Asian equities dropped to three-week lows Friday, following a global sell-off as comments from the Fed and the European Central Bank (ECB) had investors still worrying about a Fed rate increase.

Fed chair Janet Yellen told Congress Friday night that recent economic data seem to be backing up the central bank’s expectations of an improved job market. The U.S. non-farm payrolls number for November came in almost exactly in line with the market’s expectations, with 211,000 new jobs compared to the expected number of 200,000. The overall unemployment rate remained unchanged at 5%, and average earnings increased by 0.2% as forecast.

Yellen stated that the bank would proceed cautiously in raising interest rates from near zero and that Fed funds rates would move slowly after the initial increase.

The stock market enjoyed a broad rally on Friday that lifted the S&P 500 (+2.1%) (SPY) back above its 200-day moving average (2,065). The daylong surge helped the benchmark index turn this week’s loss into a slim gain of 0.1%.

China Sentiment Cautious

The Shanghai Composite closed down 59 points or 1.66 percent at 3,525 as investors remained cautious while major banks were also down between 1.2 and 4 percent, with shares in China Construction Bank down 3.9 percent and Chinese finance stocks were in the red, with brokerages seeing losses between 2.2 and 3.6 percent.
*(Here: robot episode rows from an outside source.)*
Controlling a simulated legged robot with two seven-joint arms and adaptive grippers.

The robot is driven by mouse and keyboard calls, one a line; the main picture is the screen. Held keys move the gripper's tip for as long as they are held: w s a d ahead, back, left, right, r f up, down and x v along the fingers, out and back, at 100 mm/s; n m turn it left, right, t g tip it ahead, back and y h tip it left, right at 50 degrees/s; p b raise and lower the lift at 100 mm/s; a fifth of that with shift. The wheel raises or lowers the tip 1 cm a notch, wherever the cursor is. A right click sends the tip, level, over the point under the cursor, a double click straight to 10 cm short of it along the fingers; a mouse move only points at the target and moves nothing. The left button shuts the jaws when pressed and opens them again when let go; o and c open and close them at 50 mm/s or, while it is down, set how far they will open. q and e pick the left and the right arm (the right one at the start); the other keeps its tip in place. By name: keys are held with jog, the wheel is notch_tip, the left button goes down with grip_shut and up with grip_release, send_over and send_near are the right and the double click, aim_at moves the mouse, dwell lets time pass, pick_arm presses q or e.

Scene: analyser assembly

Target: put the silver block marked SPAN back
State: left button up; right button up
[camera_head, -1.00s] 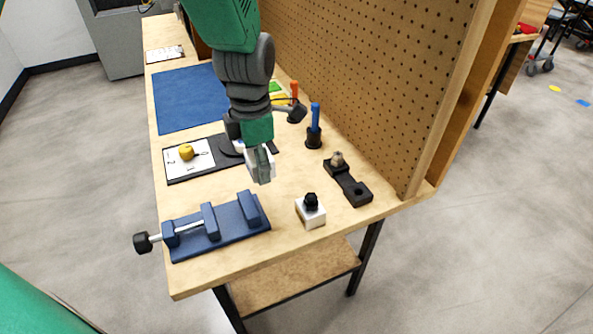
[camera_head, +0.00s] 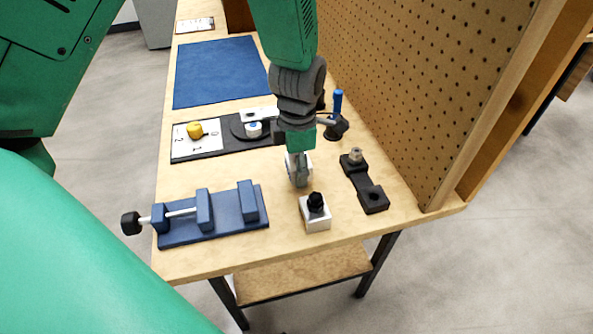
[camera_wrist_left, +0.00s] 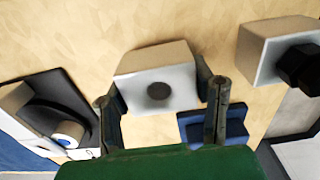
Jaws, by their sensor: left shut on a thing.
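My left gripper (camera_head: 298,178) is shut on a pale silver block, held above the bench between the plate and the knobbed block. In the left wrist view the silver block (camera_wrist_left: 158,82) sits between the two fingers (camera_wrist_left: 163,105), with a round dark spot on the face toward the camera. No SPAN mark can be read on it. A second silver-white block with a black knob (camera_head: 315,212) stands on the bench near the front edge; it also shows in the wrist view (camera_wrist_left: 270,48). My right gripper is out of view.
A blue vise (camera_head: 232,222) stands at the front left. A black bar (camera_head: 361,181) with a metal fitting and a hole lies at right, near the pegboard (camera_head: 415,80). A dark plate (camera_head: 215,151) with a white card, yellow knob and round disc lies behind. A blue mat (camera_head: 220,72) is farther back.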

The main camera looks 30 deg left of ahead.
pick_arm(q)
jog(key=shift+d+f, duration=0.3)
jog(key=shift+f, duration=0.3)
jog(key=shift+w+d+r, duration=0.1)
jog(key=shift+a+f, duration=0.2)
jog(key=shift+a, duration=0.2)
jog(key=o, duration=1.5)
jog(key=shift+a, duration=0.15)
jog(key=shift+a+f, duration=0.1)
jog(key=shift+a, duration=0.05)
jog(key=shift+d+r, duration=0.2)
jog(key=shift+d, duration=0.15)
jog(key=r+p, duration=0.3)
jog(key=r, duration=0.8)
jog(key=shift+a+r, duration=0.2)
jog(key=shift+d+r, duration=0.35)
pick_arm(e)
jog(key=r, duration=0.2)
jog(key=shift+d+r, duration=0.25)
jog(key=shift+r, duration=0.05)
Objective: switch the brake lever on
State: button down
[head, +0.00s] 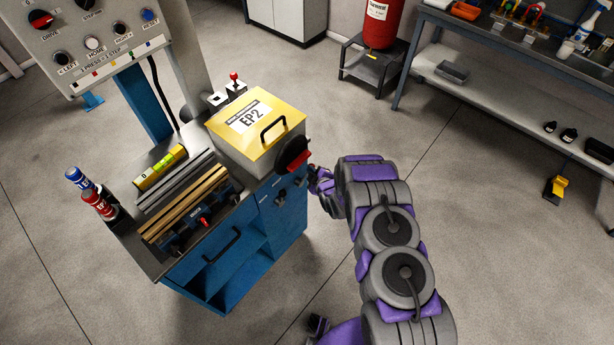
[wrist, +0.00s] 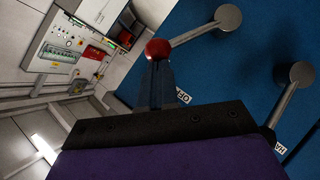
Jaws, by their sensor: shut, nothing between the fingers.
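Two grey levers are on the blue panel in the wrist view. The upper lever (wrist: 200,34) slants from its round pivot down to a red ball (wrist: 158,48) at its end. The other lever (wrist: 285,97) runs down from its pivot, and its far end is hidden behind my gripper. I cannot tell which one is the brake lever. A partly hidden label (wrist: 183,97) seems to read "OF". My gripper (wrist: 157,72) is shut and empty, its fingertips just below the red ball; contact is unclear. In the head view my gripper (head: 314,180) is beside the cabinet's right side.
A control panel (head: 95,40) stands at the back left. A workbench (head: 490,95) is at the right.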

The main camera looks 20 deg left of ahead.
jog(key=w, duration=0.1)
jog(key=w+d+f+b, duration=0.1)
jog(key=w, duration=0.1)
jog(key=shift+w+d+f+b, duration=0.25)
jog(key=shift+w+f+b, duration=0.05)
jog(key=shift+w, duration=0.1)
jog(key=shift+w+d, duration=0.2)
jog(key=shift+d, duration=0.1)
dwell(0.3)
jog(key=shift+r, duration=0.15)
According to one analyst at Bank of America Merill Lynch, overall sentiment in China is cautious and that “….data from November will continue to be mixed and suggest risks for growth. Industrial production (IP) and fixed asset investment (FAI) growth could still be sluggish due to the lack of demand pick up amidst poor weather in the month, while retail sales growth data will likely demonstrate the relative resilience in consumption.”